I poked until 1AM last night, and picked it up again this morning. I couldn't get anything to behave on the edge, although the rest of the network seems fine. The WiFi router and Internet servers are all connected to the edge server, and the rest of the devices use NAT from the WiFi router. I got the WiFi router to be the LAN's DNS, and it uses DoH to Cloudflare (or Google), with the same straight DNS servers. That seemed to stop any LAN hiccups. And there haven't been any server hiccups, except during the blips when I did something that restarted the edge router.
Since I couldn't find a cause for the stoppage of ping and DNS, I thought it must be something in the firewall on the router. So I figured I'd give chance a chance and turned it off. It didn't help. So then I turned it back on, and for whatever reason I couldn't connect to it directly again. It still passed traffic, but I couldn't SSH or HTTPS to the router from anywhere on or off my network!

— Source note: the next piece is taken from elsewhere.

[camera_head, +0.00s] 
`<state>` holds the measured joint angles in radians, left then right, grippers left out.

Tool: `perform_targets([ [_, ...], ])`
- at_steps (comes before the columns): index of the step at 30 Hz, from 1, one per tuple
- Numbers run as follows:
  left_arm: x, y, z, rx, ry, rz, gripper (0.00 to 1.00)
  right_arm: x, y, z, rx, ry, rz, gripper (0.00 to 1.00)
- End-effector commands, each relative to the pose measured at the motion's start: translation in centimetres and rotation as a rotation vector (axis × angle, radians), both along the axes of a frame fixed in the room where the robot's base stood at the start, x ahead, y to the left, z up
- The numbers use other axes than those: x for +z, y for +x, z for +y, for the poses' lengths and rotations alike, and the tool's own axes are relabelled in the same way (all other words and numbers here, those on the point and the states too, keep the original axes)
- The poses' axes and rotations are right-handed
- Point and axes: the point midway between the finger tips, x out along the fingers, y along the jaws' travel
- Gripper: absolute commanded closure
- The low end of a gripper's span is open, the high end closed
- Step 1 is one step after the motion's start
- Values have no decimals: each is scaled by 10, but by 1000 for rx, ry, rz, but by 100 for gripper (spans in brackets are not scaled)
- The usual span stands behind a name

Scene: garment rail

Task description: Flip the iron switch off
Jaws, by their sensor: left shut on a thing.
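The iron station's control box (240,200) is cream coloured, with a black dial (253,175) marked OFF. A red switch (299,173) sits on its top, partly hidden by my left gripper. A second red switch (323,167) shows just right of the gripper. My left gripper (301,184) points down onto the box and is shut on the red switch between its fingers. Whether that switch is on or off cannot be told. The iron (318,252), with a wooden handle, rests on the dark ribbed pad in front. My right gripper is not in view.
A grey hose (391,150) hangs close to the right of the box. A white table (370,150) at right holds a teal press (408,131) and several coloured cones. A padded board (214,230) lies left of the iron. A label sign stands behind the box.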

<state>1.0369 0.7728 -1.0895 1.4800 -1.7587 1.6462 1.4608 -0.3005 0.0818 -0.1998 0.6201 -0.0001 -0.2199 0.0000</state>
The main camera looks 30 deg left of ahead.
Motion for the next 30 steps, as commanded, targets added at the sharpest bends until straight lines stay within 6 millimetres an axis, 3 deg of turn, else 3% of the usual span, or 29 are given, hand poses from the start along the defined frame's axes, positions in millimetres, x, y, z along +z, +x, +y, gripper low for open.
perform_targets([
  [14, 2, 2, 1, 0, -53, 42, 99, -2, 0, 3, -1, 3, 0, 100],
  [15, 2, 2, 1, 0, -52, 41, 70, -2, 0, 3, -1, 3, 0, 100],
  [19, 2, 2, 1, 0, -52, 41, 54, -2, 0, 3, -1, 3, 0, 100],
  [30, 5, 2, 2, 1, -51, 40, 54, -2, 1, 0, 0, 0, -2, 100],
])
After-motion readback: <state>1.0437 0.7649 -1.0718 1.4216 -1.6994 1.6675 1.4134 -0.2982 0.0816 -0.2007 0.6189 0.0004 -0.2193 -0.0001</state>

I couldn't leave it in that state, so I popped the factory reset button and tried to set about getting everything back up and running quickly.
I tossed in the static IP from my ISP, but couldn't remember the subnet mask for its CIDR /30 network (it's 255.255.255.252), so I put that in wrong just so it would start. I also didn't have my phone in hand, so I couldn't get to the e-mail where I'd shared the MAC address for the router's interface (which was really the third router in that spot, so it isn't the router's real MAC address), so I knew the ISP wouldn't accept it until I put it in right anyway.
I tossed in the static IPs for my LAN from my ISP, and do recall the subnet mask for a /29 network (it's 255.255.255.248, so I should have been able to math the other...). Changing that from the 192.168.1.0 network it starts with caused a little havoc as my device had the wrong network, so I grumbled through that reconfiguration, too. I got the NAT turned off, but realized I didn't remember the iptables rules to get the forwarding working. It's pretty simple, so it didn't take long to get it working with some Internet sleuthing.
The edge nodes could all reach the Internet, pinging and curling and so on, but nothing could come in. Internet responses came, of course, because of the default firewall rules allowing outward traffic and established connection responses, so once a node reached out, the response could come back. I found the simple rules that allowed all the traffic coming on one interface bound for another to be accepted, but took a moment longer than before to make it special for the two nodes that I wanted to expose. Instead of allowing the whole world access to all the ports on the nodes (and then trusting the nodes' firewalls), I just exposed the ports needed on the couple nodes I wanted.
iptables -I FORWARD 2 -d webserver_ip/32 -i eth0 -p tcp -m tcp -m multiport --dports 80,443 -j ACCEPT
iptables -I FORWARD 3 -d web_and_mail_ip/32 -i eth0 -p tcp -m tcp -m multiport --dports 80,443,25,465,587,110,143,993,995 -j ACCEPT
Obfuscated a little, as I used the real IPs in there. I pondered putting port 22, as I'm wont to use sometimes, but I'll save that for later. This works now. As soon as I added the rule, a bevy of waiting connections poured in.
As an added benefit, the CPU use on the edge router is much less than it was before I did this. There must have been something screwy in there before the rest.
The network isn't any faster, though. Despite having a 1GB fiber, that delivered 1GB with a different router in place, it still peaks around 600Mb/s. Node-to-node on my WiFi I can get faster than 1GB, and hitting something that's wired in caps at the LAN switches' and NICs' 1GB speeds.
Frustrated, in the middle of all of this, I broke down and ordered a faster real router. It'll be here tomorrow, where I'll be waiting to do everything I just did on this thing all over again!